When reflecting on the progress African Americans have made, the reality is that when it comes to wealth — according to the paramount indicator of economic security — there has been virtually no progress in the last 50 years.
Based on data from the Federal Reserve’s Survey of Consumer Finance, the typical black family has only 10 cents for every dollar held by the typical white family.
Until the end of legal slavery in the U.S., enslaved people were considered valuable assets and a form of wealth. In the South, entrepreneurs and slave owners took loans out against the collateral value of their property in the form of people to fund new businesses.
The U.S. government has a long history of facilitating wealth for white Americans. From at least the Land Act of 1785, Congress sought to transfer wealth to citizens on terms that were quite favorable.
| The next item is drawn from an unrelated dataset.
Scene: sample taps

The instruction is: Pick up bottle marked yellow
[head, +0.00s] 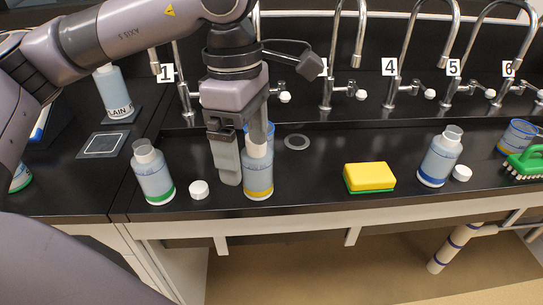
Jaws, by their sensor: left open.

While the 1866 Homestead Act sought to include blacks specifically in the transfer of public lands to private farmers, discrimination and poor implementation doomed the policy. Black politicians during Reconstruction attempted to use tax policy to force land on the market, but this was met with violent resistance.
While blacks did make gains in wealth acquisition after chattel slavery ended, the pace was slow and started from a base of essentially nothing. Whites could use violence to force blacks from their property via the terrorism of whitecapping, where blacks were literally run out of town and their possessions stolen. This includes the race riots, as in Memphis in 1866 and Tulsa in 1921, which systematically destroyed or stole the wealth blacks had acquired, and lowered the rate of black innovation. Black wealth was tenuous without the rule of law to prevent unlawful seizures.
This trend remained stable for the next 50 years. In 1965, 100 years after Emancipation, blacks were more than 10% of the population, but held less than 2% of the wealth in the U.S., and less than 0.1% of the wealth in stocks. Wealth had remained fundamentally unchanged and structurally out of reach of the vast majority of blacks.
A complicit Federal Housing Administration permitted the use of restrictive covenants, which forbade home sales to blacks; redlining, which defined black communities as hazardous areas, directly reducing property values and increasing rates; and general housing and lending discrimination against African-Americans through the 20th and 21st centuries.
Moreover, blacks were largely excluded from the New Deal and World War II public policies, which were responsible for the asset creation of an American middle class.